--- begin ---

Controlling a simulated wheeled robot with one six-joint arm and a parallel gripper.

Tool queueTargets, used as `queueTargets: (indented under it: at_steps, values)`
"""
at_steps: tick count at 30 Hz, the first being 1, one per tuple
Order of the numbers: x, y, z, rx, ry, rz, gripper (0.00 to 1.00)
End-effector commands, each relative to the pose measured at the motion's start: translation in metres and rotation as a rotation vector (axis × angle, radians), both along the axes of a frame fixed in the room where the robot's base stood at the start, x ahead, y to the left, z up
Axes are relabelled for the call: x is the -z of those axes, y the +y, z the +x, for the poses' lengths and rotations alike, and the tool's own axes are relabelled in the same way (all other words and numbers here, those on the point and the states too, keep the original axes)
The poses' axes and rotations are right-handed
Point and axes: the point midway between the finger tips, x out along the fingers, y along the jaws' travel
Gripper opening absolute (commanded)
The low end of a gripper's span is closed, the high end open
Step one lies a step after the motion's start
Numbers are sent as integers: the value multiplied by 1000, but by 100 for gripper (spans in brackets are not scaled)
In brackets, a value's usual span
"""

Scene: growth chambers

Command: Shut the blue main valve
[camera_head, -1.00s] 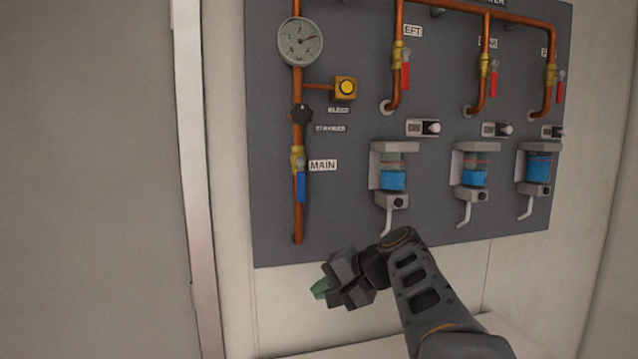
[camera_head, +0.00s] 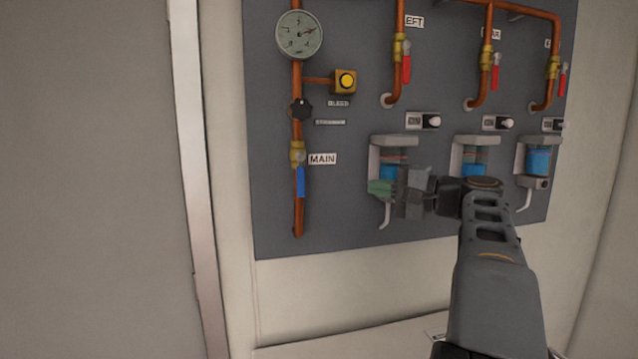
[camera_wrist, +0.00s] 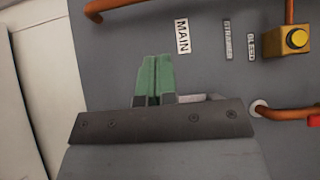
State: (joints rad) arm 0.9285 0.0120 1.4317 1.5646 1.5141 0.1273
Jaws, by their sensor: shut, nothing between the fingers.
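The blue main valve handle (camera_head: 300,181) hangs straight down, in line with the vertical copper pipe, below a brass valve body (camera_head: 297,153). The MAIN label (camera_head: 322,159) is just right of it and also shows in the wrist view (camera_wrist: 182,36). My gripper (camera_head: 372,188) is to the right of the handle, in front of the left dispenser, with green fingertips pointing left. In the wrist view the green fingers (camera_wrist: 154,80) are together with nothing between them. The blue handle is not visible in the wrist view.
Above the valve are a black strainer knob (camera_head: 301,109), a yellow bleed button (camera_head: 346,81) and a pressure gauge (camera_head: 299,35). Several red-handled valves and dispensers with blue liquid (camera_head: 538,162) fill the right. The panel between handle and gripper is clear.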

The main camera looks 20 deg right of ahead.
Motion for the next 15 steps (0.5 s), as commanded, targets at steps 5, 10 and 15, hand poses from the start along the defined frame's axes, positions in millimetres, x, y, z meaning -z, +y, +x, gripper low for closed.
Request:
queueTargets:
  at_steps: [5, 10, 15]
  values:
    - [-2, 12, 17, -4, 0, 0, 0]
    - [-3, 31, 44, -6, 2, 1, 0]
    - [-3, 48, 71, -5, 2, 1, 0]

--- end ---

# PROBLEM STATEMENT
Transcribe the whole listing, character for character, but not its images.

# CORRECT OUTPUT
Controlling a simulated wheeled robot with one six-joint arm and a parallel gripper.

Tool queueTargets, used as `queueTargets: (indented under it: at_steps, values)`
"""
at_steps: tick count at 30 Hz, the first being 1, one per tuple
Order of the numbers: x, y, z, rx, ry, rz, gripper (0.00 to 1.00)
End-effector commands, each relative to the pose measured at the motion's start: translation in metres and rotation as a rotation vector (axis × angle, radians), both along the axes of a frame fixed in the room where the robot's base stood at the start, x ahead, y to the left, z up
Axes are relabelled for the call: x is the -z of those axes, y the +y, z the +x, for the poses' lengths and rotations alike, and the tool's own axes are relabelled in the same way (all other words and numbers here, those on the point and the states too, keep the original axes)
The poses' axes and rotations are right-handed
Point and axes: the point midway between the finger tips, x out along the fingers, y along the jaws' travel
Gripper opening absolute (commanded)
The low end of a gripper's span is closed, the high end open
Step one lies a step after the motion's start
Numbers are sent as integers: the value multiplied by 1000, but by 100 for gripper (spans in brackets are not scaled)
In brackets, a value's usual span
"""

Scene: growth chambers

Command: Shut the blue main valve
[camera_head, -1.00s] 
[camera_head, +0.00s] 
[camera_wrist, +0.00s] 
State: (joints rad) arm 0.9285 0.0120 1.4317 1.5646 1.5141 0.1273
Jaws, by their sensor: shut, nothing between the fingers.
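The blue main valve handle (camera_head: 300,181) hangs straight down, in line with the vertical copper pipe, below a brass valve body (camera_head: 297,153). The MAIN label (camera_head: 322,159) is just right of it and also shows in the wrist view (camera_wrist: 182,36). My gripper (camera_head: 372,188) is to the right of the handle, in front of the left dispenser, with green fingertips pointing left. In the wrist view the green fingers (camera_wrist: 154,80) are together with nothing between them. The blue handle is not visible in the wrist view.
Above the valve are a black strainer knob (camera_head: 301,109), a yellow bleed button (camera_head: 346,81) and a pressure gauge (camera_head: 299,35). Several red-handled valves and dispensers with blue liquid (camera_head: 538,162) fill the right. The panel between handle and gripper is clear.

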The main camera looks 20 deg right of ahead.
Motion for the next 15 steps (0.5 s), as commanded, targets at steps 5, 10 and 15, hand poses from the start along the defined frame's axes, positions in millimetres, x, y, z meaning -z, +y, +x, gripper low for closed.
Request:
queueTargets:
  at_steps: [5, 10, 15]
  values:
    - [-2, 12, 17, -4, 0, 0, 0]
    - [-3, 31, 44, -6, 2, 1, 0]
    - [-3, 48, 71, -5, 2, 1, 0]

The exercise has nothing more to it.